Dans l’Éducation nationale, comme ailleurs, les femmes sont victimes de violences sexistes et sexuelles au travail : cela concerne environ 30 % des travailleuses au cours de leur carrière et seules 5 % d’entre elles portent plainte. Ces violences sont largement tues et leurs auteurs très peu sanctionnés, que ce soit dans l’Éducation nationale ou dans la société.

Dans les écoles et établissements, les élèves filles, les étudiantes et les minorités de genre subissent les conséquences des stéréotypes de genre et une inégalité de traitement par rapport aux élèves garçons et aux étudiants. Les élèves filles prennent moins la parole et occupent moins d’espace, on salue plus souvent leurs efforts et le soin apporté à leur travail que leurs compétences, elles sont moins bien accompagnées durant leur scolarité et leur orientation, etc.

Analyse

Les chiffres du taux de féminisation dans l’Éducation nationale nous rappellent que les rôles sont encore très genrés et les femmes pour la plupart cantonnées à un nombre de métiers limité. Les stéréotypes de genre sont puissamment à l’œuvre et on peut en observer les répercussions dans les choix d’orientation des élèves et étudiant-es, mais aussi dans les choix des métiers au sein de l’Éducation nationale. Aux femmes, la charge des enfants, surtout les plus petit-es, et des élèves en situation de handicap : c’est-à-dire qu’on considère encore que les femmes seraient davantage aptes au soin et à l’éducation des enfants que les hommes, lesquels formeraient plutôt les lycéen-nes et les étudiant-es.

Si les femmes représentent l’essentiel des personnels à temps partiels (de droit ou sur autorisation), si elles prennent moins d’heures supplémentaires et acceptent moins de missions annexes, c’est parce que la charge mentale du foyer et les tâches domestiques et éducatives reposent encore très largement sur elles, qu’elles soient en couple hétérosexuel ou parent isolé. C’est aussi un des freins pour l’accès aux postes à responsabilités mieux rémunérés. Par conséquent, les inégalités de salaire puis de pension au sein des couples hétérosexuels entraînent une dépendance financière de nombreuses femmes vis-à-vis de leur conjoint tout au long de leur carrière et de leur vie.

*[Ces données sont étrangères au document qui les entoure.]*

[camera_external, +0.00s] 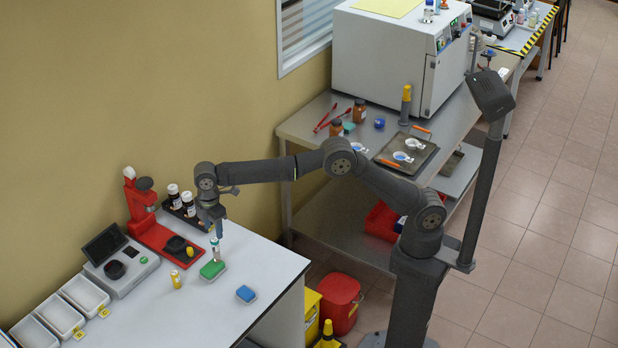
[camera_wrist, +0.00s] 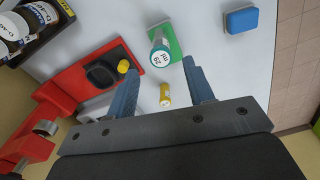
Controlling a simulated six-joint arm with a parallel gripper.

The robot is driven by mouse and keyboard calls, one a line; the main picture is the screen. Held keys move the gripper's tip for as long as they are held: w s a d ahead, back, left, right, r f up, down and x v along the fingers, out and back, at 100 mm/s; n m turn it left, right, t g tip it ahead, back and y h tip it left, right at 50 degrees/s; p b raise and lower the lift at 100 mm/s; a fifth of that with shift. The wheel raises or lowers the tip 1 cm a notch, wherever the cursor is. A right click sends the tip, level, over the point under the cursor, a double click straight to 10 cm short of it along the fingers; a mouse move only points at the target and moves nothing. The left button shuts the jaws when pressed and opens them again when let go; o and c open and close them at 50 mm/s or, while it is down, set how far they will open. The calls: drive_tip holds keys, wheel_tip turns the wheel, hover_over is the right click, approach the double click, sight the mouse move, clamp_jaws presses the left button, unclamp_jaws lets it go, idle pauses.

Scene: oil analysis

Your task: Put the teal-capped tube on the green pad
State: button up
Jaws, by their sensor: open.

Les violences sexistes et sexuelles au travail perdurent dans l’Éducation nationale du fait de l’omerta sur ces questions de la part de l’administration, mais aussi à cause de la culture du viol présente dans toute la société. Aujourd’hui encore, les femmes qui dénoncent ces violences sont mal écoutées et peu crues. Trop souvent la gravité des faits est minorée, voire ignorée et les agresseurs demeurent impunis quand ce ne sont pas les victimes qui subissent des conséquences négatives sur leur carrière après leur dénonciation. Ce système permet la perpétuation des violences et la réduction au silence des victimes.

Perspectives

  • Il est nécessaire de s’adresser spécifiquement aux personnels en tant que personnes opprimés en raison de leur genre, qu’il s’agisse de femmes ou de minorités de genre. Il nous faut produire régulièrement du matériel spécifique et apporter à chacune de nos productions un regard féministe en mettant en lumière les inégalités salariales et la précarité, les violences sexistes et sexuelles au travail, la santé, etc.
  • Il est urgent de s’engager, en tant que personnels de l’éducation, au quotidien, sur nos lieux de travail, dans la lutte contre les stéréotypes de genre, mais aussi les discriminations et les violences sexistes et sexuelles au travail : dans nos salles des personnels par la déconstruction des discours sexistes et la dénonciation des violences, dans nos salles de classe par une pédagogie antisexiste et un enseignement soutenu de l’éducation à la vie relationnelle, affective et sexuelle.
  • Dans un secteur féminisé à 70 %, la lutte contre les violences sexistes et sexuelles au travail et les discriminations comme le sexisme et les LGBTQIA+phobies doit être une priorité. Il est vital de nous informer et de nous former à l’accompagnement des victimes de violences sexistes et sexuelles au travail.
  • Il nous faut soutenir les luttes féministes locales et mener un travail régulier avec les associations de terrain et/ou collectifs féministes et LGBTQIA+ locaux, à travers l’intersyndicale éducation et interprofessionnelle. Nous devons être à l’initiative de revendications spécifiques aux femmes et aux minorités de genre au sein de l’intersyndicale éducation et interprofessionnelle. Dans cette perspective, nous assistons régulièrement aux formations féministes de notre fédération et de notre union syndicale et participons activement aux travaux de la commission Antisexisme, droits des femmes et des personnes LGBTQIA+ de SUD éducation, de la commission Femmes de Solidaires et de celle de Solidaires 30.